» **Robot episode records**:
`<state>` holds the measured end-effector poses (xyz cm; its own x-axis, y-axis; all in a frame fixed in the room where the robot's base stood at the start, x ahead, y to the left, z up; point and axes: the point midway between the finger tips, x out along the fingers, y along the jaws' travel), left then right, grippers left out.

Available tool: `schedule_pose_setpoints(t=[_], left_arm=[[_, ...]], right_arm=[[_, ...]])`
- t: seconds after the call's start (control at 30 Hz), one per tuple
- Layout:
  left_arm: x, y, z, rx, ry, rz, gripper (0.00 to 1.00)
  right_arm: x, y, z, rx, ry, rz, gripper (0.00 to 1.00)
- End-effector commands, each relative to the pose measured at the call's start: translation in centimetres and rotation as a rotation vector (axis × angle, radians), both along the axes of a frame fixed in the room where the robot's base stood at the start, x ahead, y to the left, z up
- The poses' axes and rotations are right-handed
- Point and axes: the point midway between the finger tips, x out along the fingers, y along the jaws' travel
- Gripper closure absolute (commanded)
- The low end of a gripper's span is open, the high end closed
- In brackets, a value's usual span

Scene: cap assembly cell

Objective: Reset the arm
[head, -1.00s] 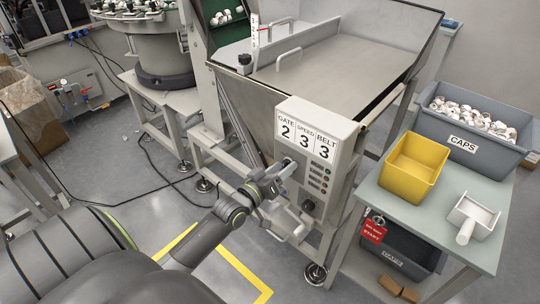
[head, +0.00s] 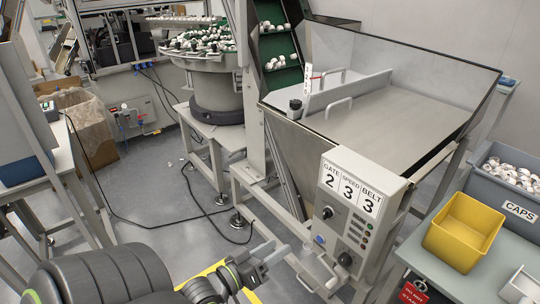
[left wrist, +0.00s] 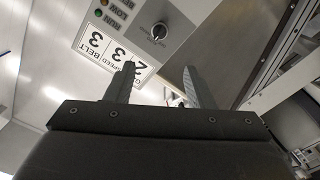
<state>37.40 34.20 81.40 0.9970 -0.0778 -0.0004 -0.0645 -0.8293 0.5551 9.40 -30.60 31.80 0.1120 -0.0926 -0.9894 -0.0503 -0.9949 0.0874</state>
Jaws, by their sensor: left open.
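My left gripper (head: 268,254) is open and empty in the head view. It is below and left of the control panel (head: 352,222) on the hopper's front, apart from it. The panel carries GATE 2, SPEED 3 and BELT 3 cards (head: 351,188), with knobs and buttons below. In the left wrist view, the two fingers (left wrist: 157,84) stand apart with nothing between them. The panel's cards (left wrist: 115,45) and a dark knob (left wrist: 159,31) show beyond them, upside down. My right gripper is in neither view.
The steel hopper (head: 400,105) stands behind the panel. A green belt with caps (head: 280,50) and a bowl feeder (head: 215,90) are behind it. A side table at right holds a yellow bin (head: 464,232) and a grey CAPS bin (head: 510,190). Cables lie on the floor.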

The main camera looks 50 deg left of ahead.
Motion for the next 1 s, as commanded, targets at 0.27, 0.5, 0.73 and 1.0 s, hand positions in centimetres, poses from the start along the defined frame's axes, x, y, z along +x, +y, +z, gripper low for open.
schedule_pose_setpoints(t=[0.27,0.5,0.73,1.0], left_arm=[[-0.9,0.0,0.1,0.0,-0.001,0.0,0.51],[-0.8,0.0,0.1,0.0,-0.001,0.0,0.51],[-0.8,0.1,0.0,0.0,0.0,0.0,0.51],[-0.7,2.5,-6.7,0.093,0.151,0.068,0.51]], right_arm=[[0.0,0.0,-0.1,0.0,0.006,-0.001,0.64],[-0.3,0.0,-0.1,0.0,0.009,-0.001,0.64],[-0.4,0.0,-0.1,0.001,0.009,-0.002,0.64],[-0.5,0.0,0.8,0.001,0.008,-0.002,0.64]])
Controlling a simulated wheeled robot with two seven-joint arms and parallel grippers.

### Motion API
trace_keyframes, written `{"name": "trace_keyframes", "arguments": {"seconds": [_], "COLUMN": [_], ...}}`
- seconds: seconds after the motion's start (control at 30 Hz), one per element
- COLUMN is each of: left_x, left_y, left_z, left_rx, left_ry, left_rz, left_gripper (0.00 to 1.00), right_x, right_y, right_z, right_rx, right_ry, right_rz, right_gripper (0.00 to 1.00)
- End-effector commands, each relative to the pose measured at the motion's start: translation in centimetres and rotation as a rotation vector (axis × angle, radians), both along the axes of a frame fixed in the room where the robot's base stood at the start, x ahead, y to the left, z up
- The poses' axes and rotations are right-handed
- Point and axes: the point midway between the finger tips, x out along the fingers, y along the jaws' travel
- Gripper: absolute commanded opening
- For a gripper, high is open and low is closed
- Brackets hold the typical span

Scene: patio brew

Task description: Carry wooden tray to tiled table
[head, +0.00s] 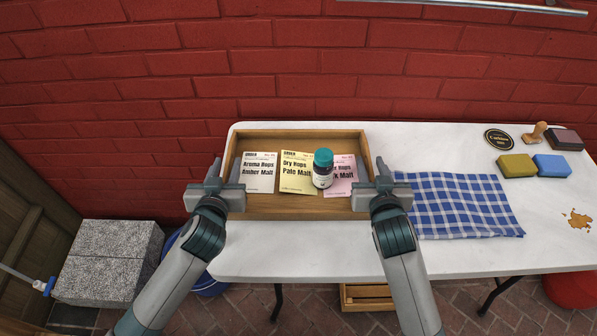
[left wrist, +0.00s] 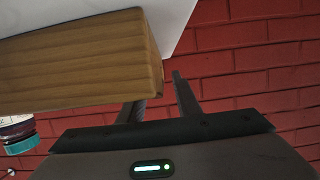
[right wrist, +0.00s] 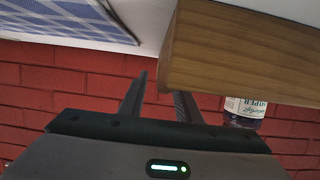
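The wooden tray (head: 290,212) lies on the white table against the red brick wall. It holds three order cards, white (head: 258,172), yellow (head: 297,178) and pink (head: 347,178), and a small bottle with a teal cap (head: 323,168). My left gripper (head: 226,170) is at the tray's left end, its fingers apart on either side of the end wall. In the left wrist view a gap shows between the tray's corner (left wrist: 90,60) and the outer finger. My right gripper (head: 375,172) is likewise open around the right end wall, seen in the right wrist view (right wrist: 160,100). No tiled table shows.
Right of the tray on the white table (head: 450,258) lie a blue checked cloth (head: 460,205), sponges (head: 517,165), a stamp (head: 535,133), a round black sign (head: 499,139) and a brown spill (head: 579,219). Grey blocks (head: 108,260) stand on the floor at left.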

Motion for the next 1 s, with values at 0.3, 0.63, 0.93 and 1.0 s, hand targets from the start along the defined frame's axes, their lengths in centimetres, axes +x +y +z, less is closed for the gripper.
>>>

» **YOUR INSTRUCTIONS**: Pictures in the records above are left out; print everything else exactly as written.

» **EXERCISE OUTPUT**:
`<state>` holds the measured end-effector poses (xyz cm; its own x-axis, y-axis; all in a frame fixed in the room where the robot's base stood at the start, x ahead, y to the left, z up; point and axes: the point midway between the finger tips, x out along the fingers, y along the jaws' travel), left then right, grippers left out.

Available tool: `schedule_pose_setpoints(t=[_], left_arm=[[_, ...]], right_arm=[[_, ...]])`
- t: seconds after the call's start (control at 30 Hz), one per tuple
- Layout:
  left_arm: x, y, z, rx, ry, rz, gripper (0.00 to 1.00)
  right_arm: x, y, z, rx, ry, rz, gripper (0.00 to 1.00)
- End-effector commands, each relative to the pose measured at the call's start: translation in centimetres and rotation as a rotation vector (axis × angle, radians), both along the axes of a frame fixed in the room where the robot's base stood at the start, x ahead, y to the left, z up
- The poses' axes and rotations are right-handed
- Point and axes: the point midway between the finger tips, x out along the fingers, y along the jaws' travel
- Gripper closure absolute (commanded)
- The low end of a gripper's span is open, the high end closed
- In brackets, a value's usual span

Scene: cap assembly cell

Objective: Reset the arm
[head, -1.00s] 
[head, +0.00s] 
[left wrist, +0.00s] 
<state>37.40 34.20 81.40 0.9970 -0.0778 -0.0004 -0.0645 -0.8293 0.5551 9.40 -30.60 31.80 0.1120 -0.0926 -0.9894 -0.0503 -0.9949 0.0874</state>
Jaws, by their sensor: left open.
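My left gripper (head: 268,254) is open and empty in the head view. It is below and left of the control panel (head: 352,222) on the hopper's front, apart from it. The panel carries GATE 2, SPEED 3 and BELT 3 cards (head: 351,188), with knobs and buttons below. In the left wrist view, the two fingers (left wrist: 157,84) stand apart with nothing between them. The panel's cards (left wrist: 115,45) and a dark knob (left wrist: 159,31) show beyond them, upside down. My right gripper is in neither view.
The steel hopper (head: 400,105) stands behind the panel. A green belt with caps (head: 280,50) and a bowl feeder (head: 215,90) are behind it. A side table at right holds a yellow bin (head: 464,232) and a grey CAPS bin (head: 510,190). Cables lie on the floor.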

The main camera looks 50 deg left of ahead.
Motion for the next 1 s, as commanded, targets at 0.27, 0.5, 0.73 and 1.0 s, hand positions in centimetres, poses from the start along the defined frame's axes, x, y, z along +x, +y, +z, gripper low for open.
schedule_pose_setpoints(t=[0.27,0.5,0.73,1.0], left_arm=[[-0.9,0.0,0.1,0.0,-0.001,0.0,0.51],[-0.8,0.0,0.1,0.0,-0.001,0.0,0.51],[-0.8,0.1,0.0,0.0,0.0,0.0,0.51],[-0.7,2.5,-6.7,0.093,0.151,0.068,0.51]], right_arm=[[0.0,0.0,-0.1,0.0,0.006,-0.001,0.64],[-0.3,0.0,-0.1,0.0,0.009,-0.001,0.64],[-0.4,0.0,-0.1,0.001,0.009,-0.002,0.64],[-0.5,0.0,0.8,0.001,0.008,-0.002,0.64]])
Controlling a simulated wheeled robot with two seven-joint arms and parallel grippers.

### Motion API
trace_keyframes, written `{"name": "trace_keyframes", "arguments": {"seconds": [_], "COLUMN": [_], ...}}`
- seconds: seconds after the motion's start (control at 30 Hz), one per element
- COLUMN is each of: left_x, left_y, left_z, left_rx, left_ry, left_rz, left_gripper (0.00 to 1.00), right_x, right_y, right_z, right_rx, right_ry, right_rz, right_gripper (0.00 to 1.00)
- End-effector commands, each relative to the pose measured at the motion's start: translation in centimetres and rotation as a rotation vector (axis × angle, radians), both along the axes of a frame fixed in the room where the robot's base stood at the start, x ahead, y to the left, z up
- The poses' axes and rotations are right-handed
- Point and axes: the point midway between the finger tips, x out along the fingers, y along the jaws' travel
- Gripper: absolute commanded opening
- For a gripper, high is open and low is closed
- Brackets hold the typical span

Scene: patio brew

Task description: Carry wooden tray to tiled table
[head, +0.00s] 
[left wrist, +0.00s] 
[right wrist, +0.00s] 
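The wooden tray (head: 290,212) lies on the white table against the red brick wall. It holds three order cards, white (head: 258,172), yellow (head: 297,178) and pink (head: 347,178), and a small bottle with a teal cap (head: 323,168). My left gripper (head: 226,170) is at the tray's left end, its fingers apart on either side of the end wall. In the left wrist view a gap shows between the tray's corner (left wrist: 90,60) and the outer finger. My right gripper (head: 375,172) is likewise open around the right end wall, seen in the right wrist view (right wrist: 160,100). No tiled table shows.
Right of the tray on the white table (head: 450,258) lie a blue checked cloth (head: 460,205), sponges (head: 517,165), a stamp (head: 535,133), a round black sign (head: 499,139) and a brown spill (head: 579,219). Grey blocks (head: 108,260) stand on the floor at left.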

Motion for the next 1 s, with values at 0.3, 0.63, 0.93 and 1.0 s, hand targets from the start along the defined frame's axes, their lengths in centimetres, axes +x +y +z, less is closed for the gripper.
>>>

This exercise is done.